Fashioning life among windmills

Couple: In retirement, Kees and Jane Verheul took on an unlikely business project, reviving a once-dying business and finding fulfillment.

April 22, 2000|By Ann LoLordo | Ann LoLordo,SUN NATIONAL STAFF

SAN ANGELO, Texas -- When Kees Verheul decided at age 62 to leave the comfort of retirement and return to the business world, he chose an unlikely venture: a windmill manufacturing plant.

Before he bought Aermotor Windmill Co., Verheul consulted his bride, Jane, who had one question for her husband: "Will it interfere with my fishing?"

He assured her that it wouldn't.

Verheul, who made a fortune manufacturing parts for oil rigs and retired at age 47, paid $1 million in cash for the windmill company in 1998. The couple set aside their fishing gear and hunting rifles and left Verheul's 19,000-acre ranch in Spur for a one-bedroom apartment in Jane's hometown, San Angelo. Two months later, the windmill man had a confession to make.

"I never lied to you," he told Jane, his fourth wife, "and I don't want to lie to you now, but this [company] is going to interfere with your fishing."

And it did.

Kees Verheul set out to save a relic, a quixotic quest, and he's succeeding. But this isn't just a story about the longevity of an old-fashioned technology. It's a tale of a millionaire who is a tinkerer at heart, and of a Texas socialite who's promoting wind power. It's a story about love.

Kees (pronounced "case") Verheul bought Aermotor Co. in spring 1998 after reading an ad in a cattleman's newspaper. One of two remaining windmill makers in the country, the company dates to 1888, when founder LaVerne Noyes sold his first Aermotor.

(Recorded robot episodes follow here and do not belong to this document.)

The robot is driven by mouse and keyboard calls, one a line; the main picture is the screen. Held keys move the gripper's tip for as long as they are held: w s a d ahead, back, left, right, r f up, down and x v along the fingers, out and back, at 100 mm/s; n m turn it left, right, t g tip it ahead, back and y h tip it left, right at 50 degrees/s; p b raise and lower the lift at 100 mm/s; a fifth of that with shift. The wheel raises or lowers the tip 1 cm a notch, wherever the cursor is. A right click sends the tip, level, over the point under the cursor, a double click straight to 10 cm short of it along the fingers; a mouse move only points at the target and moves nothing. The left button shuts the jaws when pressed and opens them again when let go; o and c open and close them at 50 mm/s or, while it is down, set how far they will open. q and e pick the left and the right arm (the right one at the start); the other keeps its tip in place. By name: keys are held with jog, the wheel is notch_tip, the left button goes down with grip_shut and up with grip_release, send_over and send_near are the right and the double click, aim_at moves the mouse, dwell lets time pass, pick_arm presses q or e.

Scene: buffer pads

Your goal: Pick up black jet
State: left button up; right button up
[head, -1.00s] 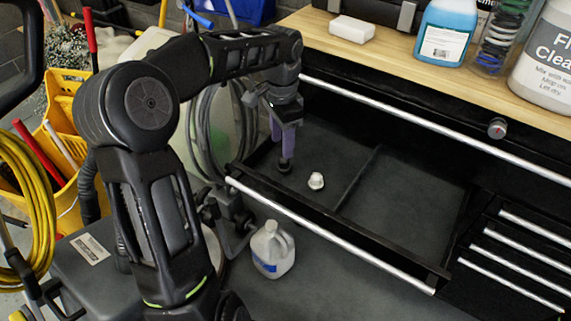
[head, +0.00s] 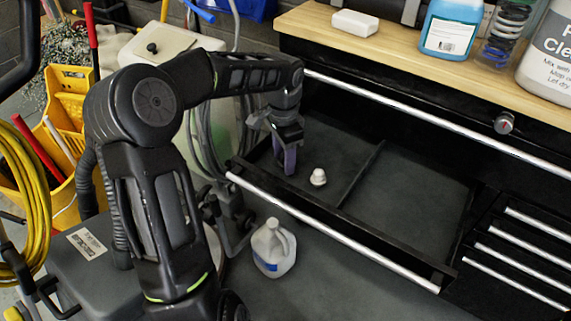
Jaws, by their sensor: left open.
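My left gripper (head: 287,158) reaches down into the left compartment of the open black drawer (head: 400,203). Its purple-grey fingers point down and overlap each other in this view. They are open, close to the drawer floor. I cannot make out the black jet. It may be hidden behind the fingers or lost against the dark drawer floor. A small white jet-like piece (head: 318,177) sits on the drawer floor just right of the fingers, apart from them. My right gripper is not in view.
A divider (head: 361,175) splits the drawer, and its right compartment looks empty. The wooden worktop (head: 392,43) above holds a white block (head: 355,23) and a blue bottle (head: 451,30). A white jug (head: 273,250) stands below the drawer front.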

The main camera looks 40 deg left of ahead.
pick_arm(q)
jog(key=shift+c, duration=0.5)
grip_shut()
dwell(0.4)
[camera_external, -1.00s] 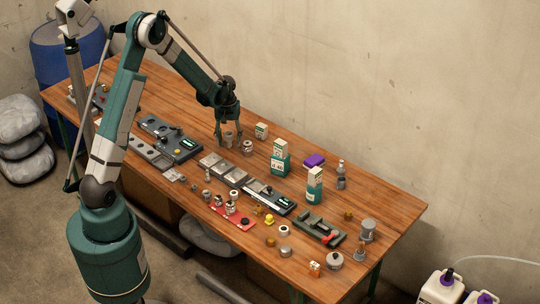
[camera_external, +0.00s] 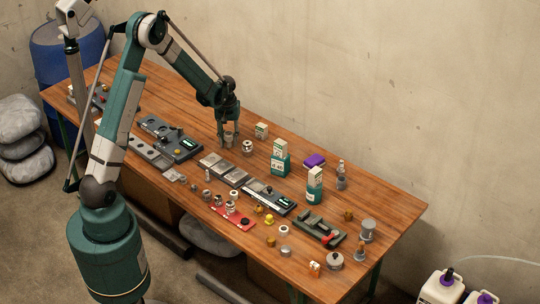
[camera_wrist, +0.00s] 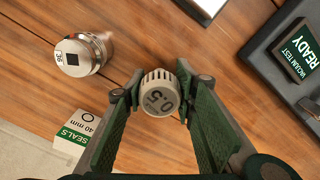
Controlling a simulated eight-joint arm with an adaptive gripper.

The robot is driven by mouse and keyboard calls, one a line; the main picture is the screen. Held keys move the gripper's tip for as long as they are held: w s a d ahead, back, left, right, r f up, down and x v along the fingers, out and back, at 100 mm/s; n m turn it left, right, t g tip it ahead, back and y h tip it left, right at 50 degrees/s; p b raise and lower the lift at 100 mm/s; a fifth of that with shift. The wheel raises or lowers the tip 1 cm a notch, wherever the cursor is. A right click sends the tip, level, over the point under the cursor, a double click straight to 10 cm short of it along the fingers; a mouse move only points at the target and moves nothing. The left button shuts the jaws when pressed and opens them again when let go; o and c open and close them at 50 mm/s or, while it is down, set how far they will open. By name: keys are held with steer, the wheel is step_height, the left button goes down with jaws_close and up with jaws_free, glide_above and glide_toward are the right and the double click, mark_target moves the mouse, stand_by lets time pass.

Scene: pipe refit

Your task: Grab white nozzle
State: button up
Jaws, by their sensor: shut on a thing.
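A pale grey-white nozzle (camera_wrist: 160,93) with a ribbed rim and the mark "0.3" sits between my fingertips in the wrist view. My gripper (camera_wrist: 160,98) is shut on it, one green finger at each side. In the external view my gripper (camera_external: 230,138) points down over the back half of the table, with the small nozzle (camera_external: 229,140) between its fingers. I cannot tell whether the nozzle still touches the wood.
A metal cylinder (camera_wrist: 83,54) marked "36" stands close by, also in the external view (camera_external: 247,147). A seals box (camera_wrist: 77,130) is near it. A dark vacuum test unit (camera_wrist: 290,55) and a tray (camera_external: 224,168) lie nearby. Bottles and small parts crowd the table's right.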

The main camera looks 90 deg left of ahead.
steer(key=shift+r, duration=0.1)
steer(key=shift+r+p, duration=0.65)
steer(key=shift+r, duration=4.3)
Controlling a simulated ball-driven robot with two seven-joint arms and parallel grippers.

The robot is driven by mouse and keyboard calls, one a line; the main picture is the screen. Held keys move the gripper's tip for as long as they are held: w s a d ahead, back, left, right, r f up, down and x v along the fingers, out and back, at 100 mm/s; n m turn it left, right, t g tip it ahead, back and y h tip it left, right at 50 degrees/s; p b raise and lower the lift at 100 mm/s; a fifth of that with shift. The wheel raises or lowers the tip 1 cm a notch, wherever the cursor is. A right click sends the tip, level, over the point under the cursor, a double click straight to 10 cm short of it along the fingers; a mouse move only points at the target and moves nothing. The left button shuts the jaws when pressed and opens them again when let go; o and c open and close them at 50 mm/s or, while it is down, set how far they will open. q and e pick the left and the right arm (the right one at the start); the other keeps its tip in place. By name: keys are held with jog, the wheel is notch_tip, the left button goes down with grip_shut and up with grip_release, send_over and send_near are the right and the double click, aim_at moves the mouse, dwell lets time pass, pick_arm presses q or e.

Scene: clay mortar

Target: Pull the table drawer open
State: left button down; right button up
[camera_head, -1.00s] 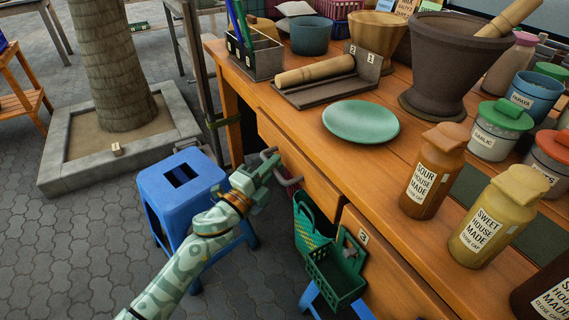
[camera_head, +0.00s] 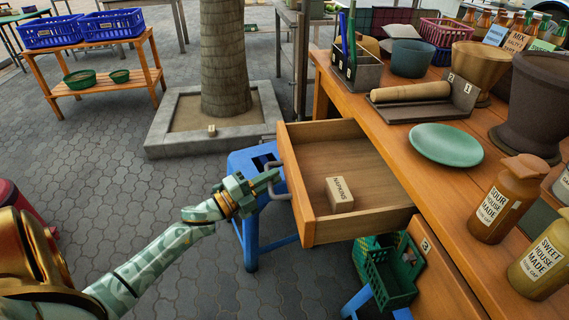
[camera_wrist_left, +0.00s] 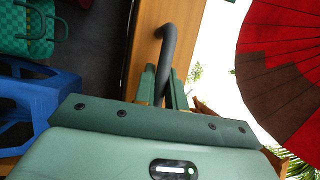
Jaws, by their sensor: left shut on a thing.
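The table drawer (camera_head: 308,226) stands well out from the wooden table (camera_head: 420,190). Inside it lies a small box labelled napkins (camera_head: 340,194); the rest of the drawer floor is bare. My left gripper (camera_head: 272,182) is at the drawer front, shut on the grey drawer handle (camera_head: 281,194). In the left wrist view the handle (camera_wrist_left: 168,50) rises from between the two fingers, against the wooden drawer front (camera_wrist_left: 147,40). My right gripper is not in view.
A blue stool (camera_head: 250,165) stands behind and below my left gripper. A green basket (camera_head: 392,275) hangs below the drawer on the right. A green plate (camera_head: 445,145), bottles and mortars stand on the table.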

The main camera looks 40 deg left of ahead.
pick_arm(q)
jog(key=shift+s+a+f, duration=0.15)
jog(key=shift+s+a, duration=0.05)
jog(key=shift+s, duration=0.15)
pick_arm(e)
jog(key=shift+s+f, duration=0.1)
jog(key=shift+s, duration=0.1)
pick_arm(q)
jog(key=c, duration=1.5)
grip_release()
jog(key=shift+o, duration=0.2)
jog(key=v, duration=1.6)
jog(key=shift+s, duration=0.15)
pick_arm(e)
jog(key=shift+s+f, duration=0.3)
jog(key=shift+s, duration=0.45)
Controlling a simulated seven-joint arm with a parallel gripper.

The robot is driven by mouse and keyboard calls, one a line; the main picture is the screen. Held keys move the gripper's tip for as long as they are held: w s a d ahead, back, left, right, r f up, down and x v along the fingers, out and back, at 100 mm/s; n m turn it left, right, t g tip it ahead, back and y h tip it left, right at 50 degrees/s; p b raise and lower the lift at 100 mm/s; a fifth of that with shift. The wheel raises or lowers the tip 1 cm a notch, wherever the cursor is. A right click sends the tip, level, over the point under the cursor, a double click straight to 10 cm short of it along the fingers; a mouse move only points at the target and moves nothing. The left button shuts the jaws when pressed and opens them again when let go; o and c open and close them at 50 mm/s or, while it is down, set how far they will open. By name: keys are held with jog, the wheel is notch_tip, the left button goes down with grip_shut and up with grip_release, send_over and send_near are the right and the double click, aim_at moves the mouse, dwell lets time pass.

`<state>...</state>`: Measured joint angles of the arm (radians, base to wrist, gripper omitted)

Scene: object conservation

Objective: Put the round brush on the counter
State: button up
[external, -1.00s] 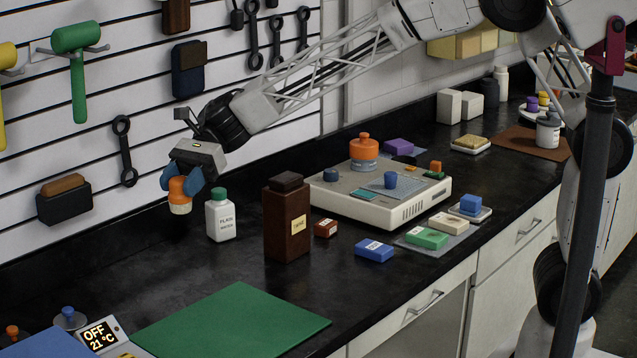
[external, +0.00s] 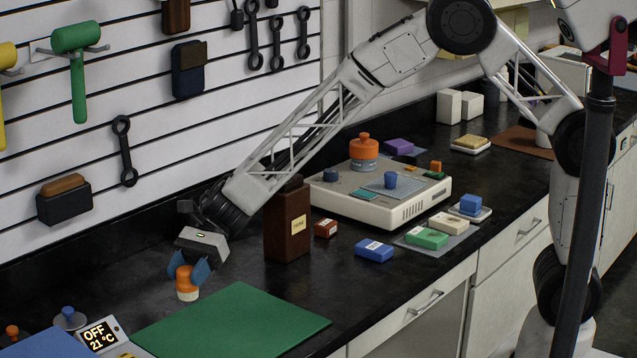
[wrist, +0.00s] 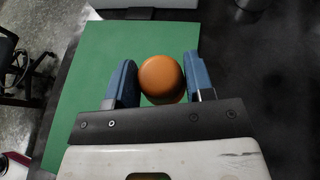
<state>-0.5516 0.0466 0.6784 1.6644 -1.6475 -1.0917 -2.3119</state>
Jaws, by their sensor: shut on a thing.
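The round brush has an orange knob and a pale base. In the external view the brush (external: 186,291) is upright between the blue fingertips of my gripper (external: 190,272), low over the black counter (external: 225,276). I cannot tell whether its base touches the counter. In the wrist view the orange knob (wrist: 161,78) sits between the two blue fingers of my gripper (wrist: 161,80), which is shut on it.
A green mat (external: 235,320) lies just right and in front of the brush. A dark brown box (external: 287,225) stands to the right, near my forearm.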

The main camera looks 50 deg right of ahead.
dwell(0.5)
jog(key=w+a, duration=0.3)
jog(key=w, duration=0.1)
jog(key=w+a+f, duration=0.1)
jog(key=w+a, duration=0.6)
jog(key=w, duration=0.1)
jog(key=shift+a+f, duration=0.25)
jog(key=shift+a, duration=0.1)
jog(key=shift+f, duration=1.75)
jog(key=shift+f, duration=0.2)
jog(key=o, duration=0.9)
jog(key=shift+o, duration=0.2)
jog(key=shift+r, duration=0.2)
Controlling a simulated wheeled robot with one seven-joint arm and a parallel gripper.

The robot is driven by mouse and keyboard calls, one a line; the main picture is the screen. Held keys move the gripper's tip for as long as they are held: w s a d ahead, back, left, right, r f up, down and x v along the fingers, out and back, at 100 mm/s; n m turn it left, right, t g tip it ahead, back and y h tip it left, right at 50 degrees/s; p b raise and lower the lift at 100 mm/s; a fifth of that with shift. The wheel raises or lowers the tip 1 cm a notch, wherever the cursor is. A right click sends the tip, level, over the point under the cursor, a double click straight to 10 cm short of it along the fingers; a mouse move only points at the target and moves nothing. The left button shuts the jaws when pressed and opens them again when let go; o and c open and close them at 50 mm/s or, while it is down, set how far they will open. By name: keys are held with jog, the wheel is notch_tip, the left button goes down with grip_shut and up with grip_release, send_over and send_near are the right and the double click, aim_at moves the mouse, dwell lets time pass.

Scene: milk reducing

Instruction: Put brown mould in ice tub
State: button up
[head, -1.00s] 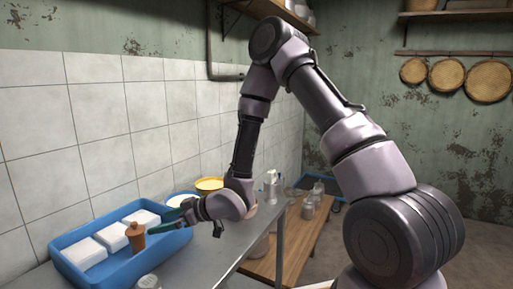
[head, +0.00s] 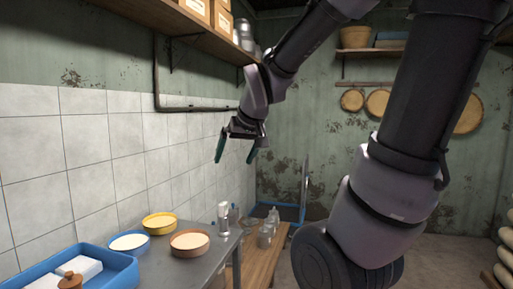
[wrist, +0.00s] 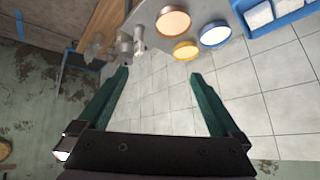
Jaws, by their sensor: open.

ka0 In years past, windmills were as plentiful across the American prairie as oil wells across Texas. The wooden structures pumped a family's fresh water and filled watering holes for cattle and ponds for fish.

When the Verheuls arrived, the warehouse was nearly empty. Now it is stocked with six sizes of windmills, each stamped in red with the Aermotor name.

In Verheul's callused hands, the company has expanded its machine shop and built an on-site foundry. Sales are climbing. In today's wired world, who buys a windmill?

Nostalgia accounts for some purchases, as windmills rise above restaurants or grace country homes.

In remote corners of the American West, especially on Indian reservations, windmills are doing the work they did in the 19th century for a fraction of the estimated $50,000 cost of running electricity to a rural farm. A basic, steel-framed windmill -- a wheel with blades set atop a wind-powered pump -- costs about $2,300.

By some accounts, there are as many as 30,000 windmills on farms and ranches across the country. During the millennium hubbub, the Verheuls advertised their Aermotors as "Y2K ready since 1888." Aermotor is on the Internet, and Jane is dreaming up ways to pitch the product. It was her idea to hold essay and photo contests the last two years.

"You got to understand," says Kees, in work cap and jeans. "If I had a choice of playing golf or working in a machine shop, I'd work in a machine shop."

"He just loves cutting iron," his wife says.

On the edges of San Angelo, across the Concho River, a towering steel windmill, its sails creaking in the wind, marks the Aermotor site.

In the low-rise building with the Aermotor sign out front, the Verheuls have his and her offices. His is spacious and utilitarian. The desk is cluttered with papers and machine parts. Two deer racks hang on opposing walls. Amid the sketches of gears and windmill parts is a framed letter and water-color drawing by the late Western artist C. M. Russell.

"In the city, men shake hands and call each other friends," Russell wrote from Great Falls, Mont., "but it's the lonesome places that ties their hearts together and hearts do not forget."

Her office is smaller, but just as plain. It features framed reprints of old Aermotor advertisements, the winner in the windmill photo contest -- shot at sunset -- and a computer. Tacked to the wall is the paper target that this grandmother pumped full of holes to gain her concealed-weapons permit.

From the day Verheul took over the company, his wife has been by his side. "He wants me here," she says. "Whether I'm working or not working, he just wants me close. And that's nice. I've done it the other way. It's a lot nicer this way."

Verheul explains: "Jane, she is an unusual person. She'll do anything to help whether you're cutting up beef or doing PR or running the computer. She's just very loving and attentive. She's extremely smart. She was the belle of San Angelo."

The main street in town is named for Jane's father, Marcellus D. Bryant. He was known simply as M. D., a friend of President Lyndon B. Johnson's who made his millions in the oil business. He chased black gold from Louisiana to Arkansas to Texas.

The way Jane tells it, her father started out as a tool pusher. He skimmed oil off sludge and sold it in buckets in town until he landed a stake in the largest shallow oil field in these parts, the Yates oil field, a pit of prosperity about 150 miles west of San Angelo in Iraan, Texas.